It may be the most unorthodox radio sale in Utah history, rippling through three different companies.
Clear Channel Broadcasting is buying KALL's name, call letters and programming, while ABC/Radio Disney is purchasing the actual KALL frequency, AM-910.
Mercury Broadcasting of Salt Lake is selling KALL and its frequency in two separate business transactions, according to Mercury general manager Keith Abrams. The Disney sale is still subject to FCC approval, but the Clear Channel transaction isn't.
In essence, Abrams said, Clear Channel is purchasing the "intellectual properties" of the station including long-time morning host Tom Barberi for an undisclosed amount of money. ABC is buying just the frequency, and Abrams said the rumored $3.7 million purchase price is accurate.
"Disney has already made it clear they'll put that format on AM-910," Abrams said.
The ripple effect means that Radio Disney's current AM-860 dial location in Salt Lake City will be open, once the format moves to AM-910.
Eric Hauenstein, general manager for Citadel Broadcasting, confirmed that Radio Disney is likely moving.
"I have received written notice that ABC/Disney is electing to take the termination option in our contract that allows them to cancel if ABC buys a radio station in Salt Lake City, effective May 15," Hauenstein said. "Our contract would have expired this summer. Citadel had not decided whether to negotiate a renewal of the agreement."
Radio Disney has been losing money for Citadel the past several years because it has been difficult to get advertisers to buy it.

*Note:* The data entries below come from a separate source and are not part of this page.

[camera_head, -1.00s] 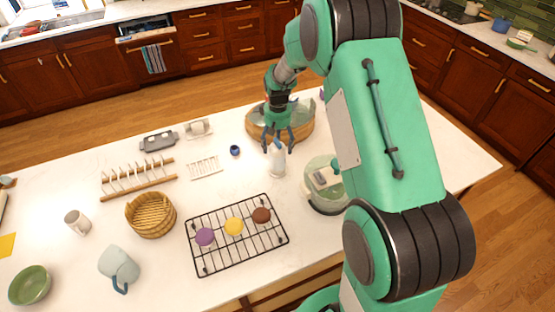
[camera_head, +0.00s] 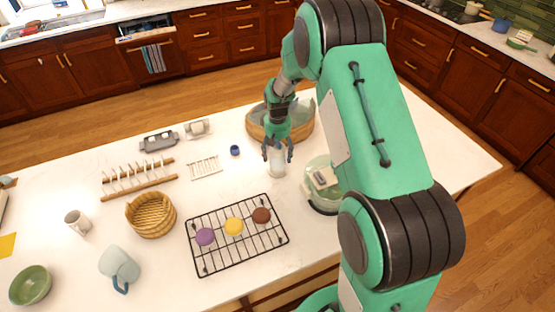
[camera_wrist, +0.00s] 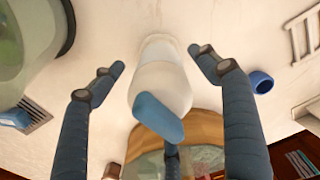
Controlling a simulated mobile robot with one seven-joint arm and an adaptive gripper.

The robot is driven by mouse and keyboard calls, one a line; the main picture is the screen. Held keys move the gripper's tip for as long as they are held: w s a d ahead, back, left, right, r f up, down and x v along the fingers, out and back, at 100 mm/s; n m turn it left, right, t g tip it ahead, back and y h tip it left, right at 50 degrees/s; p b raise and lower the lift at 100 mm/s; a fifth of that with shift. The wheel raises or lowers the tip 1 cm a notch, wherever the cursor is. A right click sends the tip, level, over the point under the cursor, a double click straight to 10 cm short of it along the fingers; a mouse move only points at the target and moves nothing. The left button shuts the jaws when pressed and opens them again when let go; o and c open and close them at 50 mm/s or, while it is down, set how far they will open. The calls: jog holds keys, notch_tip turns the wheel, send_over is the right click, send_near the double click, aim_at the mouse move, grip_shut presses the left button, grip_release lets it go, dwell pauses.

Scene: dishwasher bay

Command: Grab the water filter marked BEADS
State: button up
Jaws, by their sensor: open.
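No label reading BEADS can be read in either view, so I cannot tell which thing is the marked water filter. A white bottle-like thing (camera_head: 277,166) with a blue top stands upright on the white counter. It also shows in the wrist view (camera_wrist: 165,80), with its blue top (camera_wrist: 158,115) towards the camera. My gripper (camera_head: 278,157) is open above and around its upper part, which the fingers hide in the head view. In the wrist view my gripper (camera_wrist: 157,63) has spread fingers on either side of it, with gaps visible.
A wooden-rimmed basin (camera_head: 252,128) stands just behind, and a round green-lined container (camera_head: 318,166) stands to the right, both close to my gripper. A small blue cup (camera_head: 235,150) and a white rack (camera_head: 204,167) are left. A black cooling rack (camera_head: 240,256) lies in front.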

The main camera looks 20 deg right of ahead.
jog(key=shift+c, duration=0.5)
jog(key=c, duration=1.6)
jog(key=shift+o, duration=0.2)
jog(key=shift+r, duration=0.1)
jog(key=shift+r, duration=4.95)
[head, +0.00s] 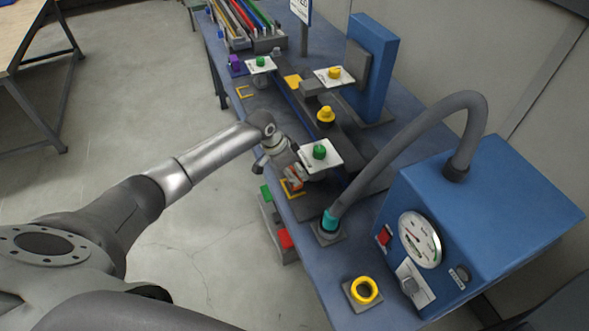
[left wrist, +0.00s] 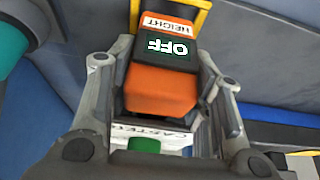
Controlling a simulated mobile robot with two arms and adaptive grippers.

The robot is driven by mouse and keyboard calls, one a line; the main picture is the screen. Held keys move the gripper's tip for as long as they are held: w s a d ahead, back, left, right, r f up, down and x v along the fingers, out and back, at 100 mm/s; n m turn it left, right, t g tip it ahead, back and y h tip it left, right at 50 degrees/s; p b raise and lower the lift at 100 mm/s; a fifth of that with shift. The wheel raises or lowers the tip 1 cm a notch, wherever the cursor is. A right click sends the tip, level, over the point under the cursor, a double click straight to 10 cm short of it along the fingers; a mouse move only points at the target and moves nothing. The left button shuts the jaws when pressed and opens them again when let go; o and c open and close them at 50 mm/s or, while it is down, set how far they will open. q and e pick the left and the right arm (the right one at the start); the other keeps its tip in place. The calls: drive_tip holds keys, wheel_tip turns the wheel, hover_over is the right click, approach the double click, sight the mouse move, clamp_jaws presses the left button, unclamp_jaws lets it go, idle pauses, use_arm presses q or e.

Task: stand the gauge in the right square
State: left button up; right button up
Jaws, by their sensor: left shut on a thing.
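My left gripper (head: 291,176) is shut on the orange gauge (left wrist: 165,88) beside the table's near edge. In the left wrist view the gauge lies between both fingers (left wrist: 165,95), with its HEIGHT label and a dark display reading OFF. In the head view only a small part of it shows (head: 295,173). A yellow square outline (head: 293,191) lies at the gauge's lower end; part of it shows in the left wrist view (left wrist: 198,14). I cannot tell whether the gauge touches the table. My right gripper is not in view.
A white card with a green knob (head: 319,152) is close beside the gripper. A teal-ended grey hose (head: 331,221) stands to the right, from a blue gauge box (head: 480,215). A box with green and red buttons (head: 285,239) hangs at the near edge.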

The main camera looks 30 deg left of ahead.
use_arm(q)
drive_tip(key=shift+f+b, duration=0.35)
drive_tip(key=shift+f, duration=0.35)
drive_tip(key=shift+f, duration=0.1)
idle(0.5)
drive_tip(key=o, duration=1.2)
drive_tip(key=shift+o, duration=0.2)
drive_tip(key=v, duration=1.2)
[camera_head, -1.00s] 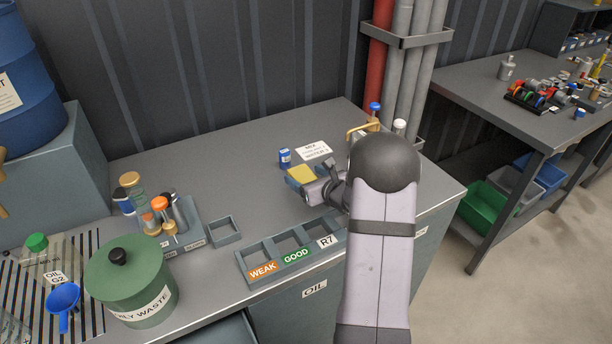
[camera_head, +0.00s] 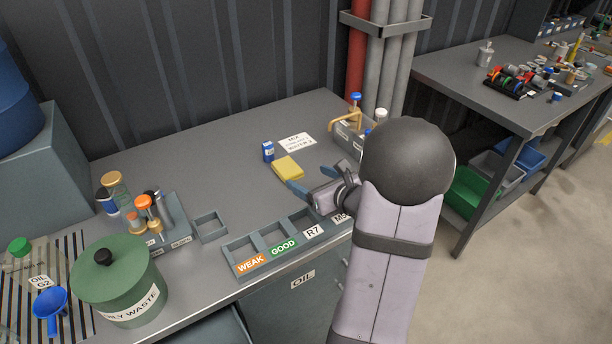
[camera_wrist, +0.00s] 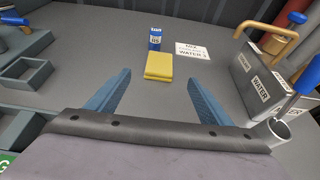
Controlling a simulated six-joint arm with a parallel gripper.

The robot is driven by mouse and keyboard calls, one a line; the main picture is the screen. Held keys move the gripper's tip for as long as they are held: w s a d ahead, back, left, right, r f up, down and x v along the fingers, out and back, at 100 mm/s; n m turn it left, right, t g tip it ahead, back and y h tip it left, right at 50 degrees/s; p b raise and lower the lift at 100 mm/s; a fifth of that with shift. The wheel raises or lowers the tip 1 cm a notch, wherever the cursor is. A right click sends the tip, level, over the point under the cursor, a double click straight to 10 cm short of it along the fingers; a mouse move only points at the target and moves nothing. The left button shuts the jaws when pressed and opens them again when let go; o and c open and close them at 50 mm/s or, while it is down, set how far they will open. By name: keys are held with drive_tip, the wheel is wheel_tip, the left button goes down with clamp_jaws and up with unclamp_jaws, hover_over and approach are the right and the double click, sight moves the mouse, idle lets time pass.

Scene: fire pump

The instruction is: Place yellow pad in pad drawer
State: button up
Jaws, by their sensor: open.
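The yellow pad (camera_head: 287,168) lies flat on the grey bench top, in front of a small blue bottle and a white card. It also shows in the wrist view (camera_wrist: 159,66), ahead of my gripper and roughly centred between the fingers. My gripper (camera_head: 318,177) is open and empty, with its blue fingers apart from the pad; in the wrist view the fingers (camera_wrist: 148,92) spread to either side. Below the bench top are grey drawer fronts, one labelled OIL (camera_head: 303,279). No drawer labelled for pads can be made out; my arm hides part of the bench front.
A tray with compartments labelled WEAK, GOOD and R7 (camera_head: 230,256) lies along the front edge. The blue bottle (camera_head: 268,151) and white card (camera_head: 297,142) are behind the pad. A grey WATER caddy (camera_wrist: 258,88) stands to the right. The bench's back left is clear.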

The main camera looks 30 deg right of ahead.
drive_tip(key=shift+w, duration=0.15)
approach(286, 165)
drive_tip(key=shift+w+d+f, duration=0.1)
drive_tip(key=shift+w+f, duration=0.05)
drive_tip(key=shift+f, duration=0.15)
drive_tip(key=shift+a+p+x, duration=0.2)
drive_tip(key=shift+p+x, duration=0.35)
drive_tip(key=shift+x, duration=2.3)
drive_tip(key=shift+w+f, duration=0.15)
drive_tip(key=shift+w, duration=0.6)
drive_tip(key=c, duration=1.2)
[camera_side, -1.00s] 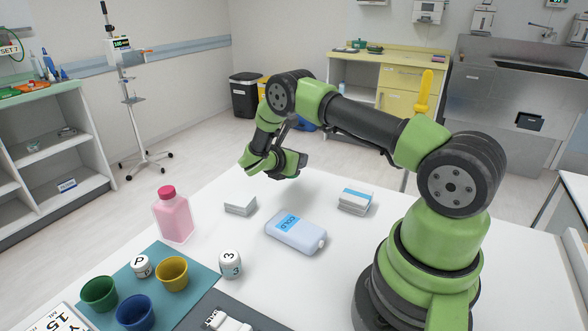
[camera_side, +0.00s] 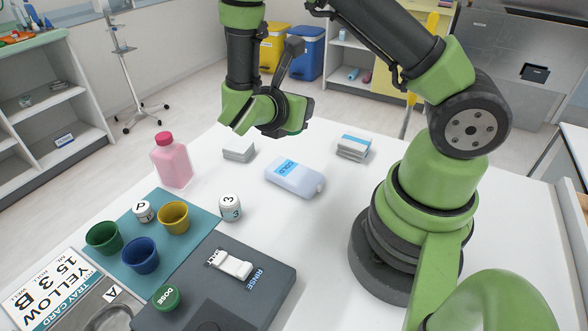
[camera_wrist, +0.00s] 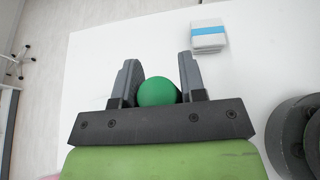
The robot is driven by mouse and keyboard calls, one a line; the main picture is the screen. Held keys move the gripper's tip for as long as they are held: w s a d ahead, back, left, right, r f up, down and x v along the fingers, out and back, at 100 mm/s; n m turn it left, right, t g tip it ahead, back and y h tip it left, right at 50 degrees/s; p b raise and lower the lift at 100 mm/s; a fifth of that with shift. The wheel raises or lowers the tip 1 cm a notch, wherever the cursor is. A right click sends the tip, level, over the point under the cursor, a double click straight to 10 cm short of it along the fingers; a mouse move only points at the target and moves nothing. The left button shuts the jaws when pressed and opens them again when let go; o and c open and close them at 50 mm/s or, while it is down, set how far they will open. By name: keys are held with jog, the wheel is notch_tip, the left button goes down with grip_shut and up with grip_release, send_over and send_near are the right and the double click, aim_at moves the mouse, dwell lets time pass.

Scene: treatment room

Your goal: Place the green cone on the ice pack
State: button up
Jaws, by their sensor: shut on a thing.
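The ice pack (camera_side: 295,177) lies flat on the white table in the side view, pale with a blue label reading COLD; its top is bare. My gripper (camera_side: 298,112) hangs beyond it in the side view, above the table. The wrist view shows my gripper (camera_wrist: 158,68) shut on the green cone (camera_wrist: 158,92). Only a round green face of the cone shows between the dark fingers. The cone is hidden in the side view, and the ice pack is out of the wrist view.
A blue-banded white stack (camera_side: 354,147) stands right of the ice pack; it also shows in the wrist view (camera_wrist: 208,36). A grey-white stack (camera_side: 238,151), a pink bottle (camera_side: 172,163) and a white numbered jar (camera_side: 230,207) stand to the left. Cups occupy a teal mat (camera_side: 193,239).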

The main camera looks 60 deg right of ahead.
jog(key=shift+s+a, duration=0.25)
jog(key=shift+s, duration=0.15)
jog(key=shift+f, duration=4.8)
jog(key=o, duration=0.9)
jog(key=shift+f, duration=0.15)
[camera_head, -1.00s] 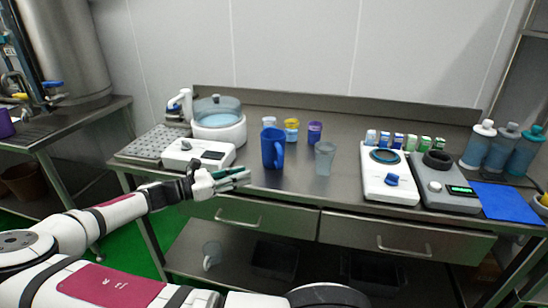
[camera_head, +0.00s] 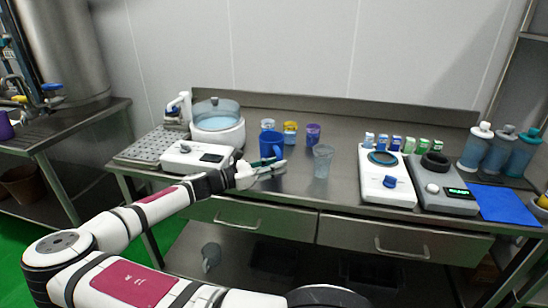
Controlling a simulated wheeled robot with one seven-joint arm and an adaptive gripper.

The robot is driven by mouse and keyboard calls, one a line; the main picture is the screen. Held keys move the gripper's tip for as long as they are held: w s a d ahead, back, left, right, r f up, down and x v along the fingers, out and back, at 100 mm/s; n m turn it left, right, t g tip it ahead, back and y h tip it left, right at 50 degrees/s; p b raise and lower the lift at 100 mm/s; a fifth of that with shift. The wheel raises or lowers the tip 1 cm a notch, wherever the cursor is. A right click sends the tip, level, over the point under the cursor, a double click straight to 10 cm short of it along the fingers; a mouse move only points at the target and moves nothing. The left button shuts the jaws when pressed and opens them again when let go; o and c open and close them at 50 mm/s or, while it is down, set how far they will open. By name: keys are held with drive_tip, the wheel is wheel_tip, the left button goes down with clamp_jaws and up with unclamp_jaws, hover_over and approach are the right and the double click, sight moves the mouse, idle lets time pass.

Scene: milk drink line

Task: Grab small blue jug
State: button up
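The small blue jug (camera_head: 271,144) stands upright on the steel table, left of a clear grey cup. My gripper (camera_head: 274,170) is in front of the jug and overlaps its lower part in the picture. Its fingers point right and look spread apart, with nothing visibly held between them. The jug's base is partly hidden by the gripper, and I cannot tell whether they touch.
A clear cup (camera_head: 322,161) stands just right of the gripper. Small tubs, including a purple one (camera_head: 313,134), stand behind the jug. A white scale (camera_head: 197,158) is at left and a white hotplate (camera_head: 388,190) at right.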

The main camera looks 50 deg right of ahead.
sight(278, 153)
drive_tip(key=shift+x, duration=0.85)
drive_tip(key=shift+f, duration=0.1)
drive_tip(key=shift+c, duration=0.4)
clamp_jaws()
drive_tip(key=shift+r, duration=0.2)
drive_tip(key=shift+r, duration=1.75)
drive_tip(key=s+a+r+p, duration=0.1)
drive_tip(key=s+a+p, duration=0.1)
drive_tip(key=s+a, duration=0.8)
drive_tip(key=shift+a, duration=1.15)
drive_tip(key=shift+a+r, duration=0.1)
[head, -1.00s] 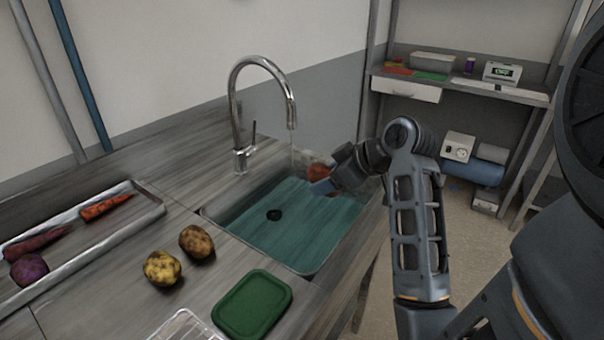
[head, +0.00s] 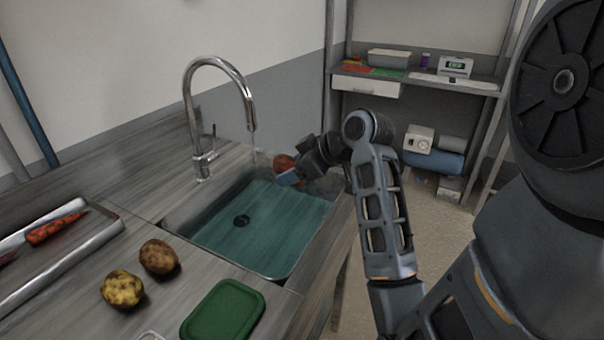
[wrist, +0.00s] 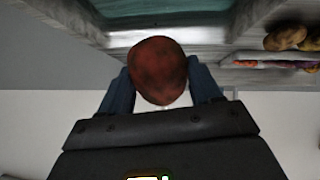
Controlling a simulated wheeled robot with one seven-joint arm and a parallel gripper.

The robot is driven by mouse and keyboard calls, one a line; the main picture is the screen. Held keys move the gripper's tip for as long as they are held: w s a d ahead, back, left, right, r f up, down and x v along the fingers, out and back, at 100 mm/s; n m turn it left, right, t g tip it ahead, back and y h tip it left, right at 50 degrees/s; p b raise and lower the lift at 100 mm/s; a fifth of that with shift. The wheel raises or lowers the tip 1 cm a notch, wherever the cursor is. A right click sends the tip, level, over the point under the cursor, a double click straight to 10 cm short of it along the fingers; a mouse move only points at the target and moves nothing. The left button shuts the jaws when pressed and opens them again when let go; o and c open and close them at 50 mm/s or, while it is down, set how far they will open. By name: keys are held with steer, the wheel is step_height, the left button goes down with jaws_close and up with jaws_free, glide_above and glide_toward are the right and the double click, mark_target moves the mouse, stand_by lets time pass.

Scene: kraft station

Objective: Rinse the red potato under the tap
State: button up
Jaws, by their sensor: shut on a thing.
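The red potato (head: 284,162) is held between the fingers of my gripper (head: 290,176) over the back right part of the sink (head: 287,255). In the wrist view the red potato (wrist: 158,70) sits between the two dark blue fingers, which touch its sides. The chrome tap (head: 188,105) arches over the sink, and a thin stream of water (head: 253,142) falls from its spout. In the head view the potato is just right of the stream. I cannot tell whether water touches it.
A brown potato (head: 159,257) and a yellow potato (head: 122,289) lie on the counter left of the sink. A green board (head: 223,311) lies in front of it. A metal tray (head: 98,240) with a carrot (head: 55,229) is at far left. A shelf (head: 470,84) stands behind.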

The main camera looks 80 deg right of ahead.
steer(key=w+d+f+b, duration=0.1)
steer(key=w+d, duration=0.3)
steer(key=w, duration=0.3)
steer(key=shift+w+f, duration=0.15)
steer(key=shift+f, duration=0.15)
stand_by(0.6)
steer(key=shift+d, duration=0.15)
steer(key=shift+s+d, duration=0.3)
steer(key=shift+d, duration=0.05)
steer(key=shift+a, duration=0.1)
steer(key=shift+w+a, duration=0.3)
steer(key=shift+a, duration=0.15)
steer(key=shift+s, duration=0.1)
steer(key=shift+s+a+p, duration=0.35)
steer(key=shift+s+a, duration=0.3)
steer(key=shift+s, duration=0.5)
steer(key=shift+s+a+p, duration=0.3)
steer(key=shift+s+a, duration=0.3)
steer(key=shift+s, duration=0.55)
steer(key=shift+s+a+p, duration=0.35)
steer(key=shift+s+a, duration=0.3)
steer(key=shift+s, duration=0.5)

"We will be deciding on a new format for (AM) 860 shortly," he said.
ABC/Radio Disney's corporate office could not be reached for comment on the purchase.
Stuart Stanek, general manager for Clear Channel of Salt Lake, said KALL programming will move in its entirety to (KWLW) AM-700, possibly as early as June 1. AM-700 currently is home to a classic country music format, but that will vanish.
"We're pretty excited about it," Stanek said, explaining AM-700 has a 50,000-watt daytime signal strength compared to 5,000 watts for AM-910.
The rumored purchase price of KALL is $2 million, but Stanek said he could not confirm that, since such deals are handled on the Clear Channel corporate level.
Abrams said these kinds of deals, where the programming is separate from the actual frequency, happen occasionally nationwide, though this is likely the first time such a two-level sale has happened in Utah. He said Mercury will continue to own KCPX, KOSY and KRAR and has no plans to change those stations.
"I've never been so excited," Tom Barberi, a KALL personality since 1971, said about the prospects of being on a much stronger frequency.
KALL is Utah's 10th-oldest radio station, started in 1945. It was owned by the Intermountain Radio Network until the early 1990s. It was then owned by Apollo Radio, Jacor and eventually Clear Channel, until it had to be sold to Mercury when Clear Channel purchased KTVX, Ch. 4, in late 2001 to comply with FCC ownership regulations.